Inventions, collaborations, and projects from the fringe

  1. Laminate design software.

  2. Co-developer of laminate design and analysis software. A tool designed to simplify & prioritize four principles; stiffness, strength, weight, and cost. The software significantly demystified the composite engineering process for the non-engineer.

  3. Infusion specific reinforcements.        

  4. Inventor, developer of Infusion Grade (self-infusing) E Glass reinforcements.

  5. These fabrics optimized resin flow while reducing resin waste; no flow medium (surface flow or continuos fiber mat) required.

    Designed & Developed infusible, heavy weight, unidirectional reinforcements for WIND BLADE production enabling faster lay-ups and

    exceptional mechanical properties (University of Montana study).

  1. “Low risk” Carbon Fiber  infusion.

    Created & developed hybrid of carbon fiber and polyamide to achieve 100% fiber saturation low risk infusion and improve damage tolerance

    Examples: Infused carbon fiber helicopter landing pad.

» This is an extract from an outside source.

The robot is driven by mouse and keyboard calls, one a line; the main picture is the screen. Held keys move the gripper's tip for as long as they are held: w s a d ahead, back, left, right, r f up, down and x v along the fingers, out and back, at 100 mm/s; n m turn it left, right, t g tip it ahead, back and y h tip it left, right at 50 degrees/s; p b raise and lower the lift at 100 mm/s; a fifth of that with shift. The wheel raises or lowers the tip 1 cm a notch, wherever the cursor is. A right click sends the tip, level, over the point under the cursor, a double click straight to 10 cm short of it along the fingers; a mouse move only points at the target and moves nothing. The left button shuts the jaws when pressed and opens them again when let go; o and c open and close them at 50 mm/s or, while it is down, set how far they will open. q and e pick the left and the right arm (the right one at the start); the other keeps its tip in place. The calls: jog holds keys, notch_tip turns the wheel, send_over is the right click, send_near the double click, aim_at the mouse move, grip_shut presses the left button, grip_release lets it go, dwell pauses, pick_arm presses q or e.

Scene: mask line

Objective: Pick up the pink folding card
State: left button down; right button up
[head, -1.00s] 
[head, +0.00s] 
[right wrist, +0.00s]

Infused carbon fiber deck for high speed 70ft offshore powerboat.


    Application Specific Products

    Developed pultrusion specific reinforcements to optimize off axis strength and improve part efficiency.

    Technical Training Programs

    Wrote and presented Technical Training programs for engineers, sales and marketing in the USA, UK, and China.

from high seas to the shop floor, to the lab, to the classroom.


The experienced gained from putting your hands on the material and practicing the art can not be found in a text book. This real world, practical experience is part of what identifies bravolab as an industry innovator and a creative force.

  1. I came to composites via the competitive sailing world. Raised in New Zealand, a country that prides itself on teaching the values of being self-reliant and resourceful, my adolescence was spent learning how to build and repair my own boats in the endless pursuit of what could improve performance and so began my fascination with materials.

  1. What followed was a 14 year professional racing career with more than 80,000 miles of ocean racing including nine transatlantic crossings; two of them in solo races; the second solo race was in an all carbon fiber 60 ft trimaran (pictured above) weighing just 6500 lbs . This high performance sailboat competed at the  edge of the structural envelope for extended periods of time and demonstrated what is possible when engineering and building are in sync. No debate, these are high risk, intensive sailing events like running multiple marathons back to back; pushing the boat and crew to the limit with no time to rest. The emphasis on light, strong, and above all reliable is so important and ever present when your a thousand miles from the nearest dry land should something fail.

  1. After the campaign I moved into composite manufacturing when I joined the prestigious custom boat builder, Eric Geotz, RI, to primarily build carbon fiber masts and spars, the first of their kind in the US. Then came a 13 year career with Vectorply Corporation, a manufacturer of fiberglass, aramid, and carbon non-crimp, multiaxial reinforcements. At this point Vectorply was virtually a start-up company with a few machines fighting to make a niche in a very competitive market place. As the Technical Director it was my responsibility to create the tools to accelerate the company’s technical skill level among the sales and engineering team. At the same time it was apparent that you need more than a trained staff; you need products that deliver verifiable performance and added value. To help fast track product development I co-developed a laminate design program to create the ultimate “what if” design tool. Vectorlam has been adopted by schools, government agencies and composite designers and engineers both in the US and abroad.

  1. As the emphasis moved from open molding  to close molding one thing became very evident; the industry lacked in effective products to deal with the nuances of vacuum resin  infusion molding. Compression induced by the vacuum seriously reduces the laminate thickness and therefore the available space for resin to flow.  My answer to this dilemma was to create an entirely new type of multi-plane reinforcement; one that could resist the vacuum and efficiently fill with resin. Parallel to this I developed a method to determine the true cost of infusion; a valuable tool when determining the most cost effective manufacturing method. The combination of self-infusing fabric and true cost calculator proved an unbeatable duo.

Sebago: Philip Steggall’s solo transatlantic ride, 1988 a 60 foot carbon fiber trimaran

The current home construction project is a 48 ft. ocean racing trimaran for personal use. The boat is built from carbon fiber, foam core, and epoxy using the infusion method.